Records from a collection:
#####

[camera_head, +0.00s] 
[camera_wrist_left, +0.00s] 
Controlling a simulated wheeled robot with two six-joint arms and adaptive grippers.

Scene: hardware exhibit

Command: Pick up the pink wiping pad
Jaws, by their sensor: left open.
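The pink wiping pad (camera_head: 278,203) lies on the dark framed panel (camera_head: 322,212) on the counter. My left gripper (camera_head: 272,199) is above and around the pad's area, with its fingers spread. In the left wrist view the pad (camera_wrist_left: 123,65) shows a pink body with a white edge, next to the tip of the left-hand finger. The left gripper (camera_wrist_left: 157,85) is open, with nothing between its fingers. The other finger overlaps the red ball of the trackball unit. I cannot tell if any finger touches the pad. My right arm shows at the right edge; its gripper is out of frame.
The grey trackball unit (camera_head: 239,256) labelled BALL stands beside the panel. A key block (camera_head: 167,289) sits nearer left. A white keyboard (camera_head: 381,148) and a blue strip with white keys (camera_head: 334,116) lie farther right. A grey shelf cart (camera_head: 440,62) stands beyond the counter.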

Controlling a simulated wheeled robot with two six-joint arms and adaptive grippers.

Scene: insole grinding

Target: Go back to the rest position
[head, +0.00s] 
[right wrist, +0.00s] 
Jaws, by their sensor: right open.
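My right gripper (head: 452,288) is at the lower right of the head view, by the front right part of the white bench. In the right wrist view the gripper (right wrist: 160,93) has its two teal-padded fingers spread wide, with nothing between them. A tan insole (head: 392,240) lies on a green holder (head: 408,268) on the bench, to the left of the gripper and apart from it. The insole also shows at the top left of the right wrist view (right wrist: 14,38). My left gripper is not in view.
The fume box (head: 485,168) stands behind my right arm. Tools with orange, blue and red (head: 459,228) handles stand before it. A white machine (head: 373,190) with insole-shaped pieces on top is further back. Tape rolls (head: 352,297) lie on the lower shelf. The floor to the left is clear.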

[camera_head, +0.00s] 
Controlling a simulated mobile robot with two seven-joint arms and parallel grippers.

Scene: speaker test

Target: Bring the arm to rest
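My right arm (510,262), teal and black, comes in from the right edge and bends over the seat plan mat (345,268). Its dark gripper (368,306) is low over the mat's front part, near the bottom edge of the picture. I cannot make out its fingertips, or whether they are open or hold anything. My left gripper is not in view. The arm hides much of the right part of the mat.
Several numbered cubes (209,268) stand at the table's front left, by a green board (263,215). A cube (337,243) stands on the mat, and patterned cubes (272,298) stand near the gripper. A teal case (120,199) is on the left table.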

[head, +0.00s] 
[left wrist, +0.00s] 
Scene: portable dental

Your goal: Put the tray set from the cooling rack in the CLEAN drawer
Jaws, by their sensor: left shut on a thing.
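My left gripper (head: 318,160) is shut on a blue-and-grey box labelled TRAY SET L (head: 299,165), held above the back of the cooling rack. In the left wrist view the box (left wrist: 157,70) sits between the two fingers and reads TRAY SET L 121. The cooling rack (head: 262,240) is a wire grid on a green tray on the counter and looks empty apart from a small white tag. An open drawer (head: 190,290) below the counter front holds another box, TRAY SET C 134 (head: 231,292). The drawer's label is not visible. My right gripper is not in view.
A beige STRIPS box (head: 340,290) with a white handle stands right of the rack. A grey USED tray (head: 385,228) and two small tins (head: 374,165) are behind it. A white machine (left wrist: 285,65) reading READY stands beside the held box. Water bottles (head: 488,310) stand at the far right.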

#####

■ PROMPT: Return exactly, please, the lines of the material from the first one down to and including the line where "Command: Pick up the pink wiping pad" appears.

■ EXERCISE OUTPUT:
[camera_head, +0.00s] 
[camera_wrist_left, +0.00s] 
Controlling a simulated wheeled robot with two six-joint arms and adaptive grippers.

Scene: hardware exhibit

Command: Pick up the pink wiping pad

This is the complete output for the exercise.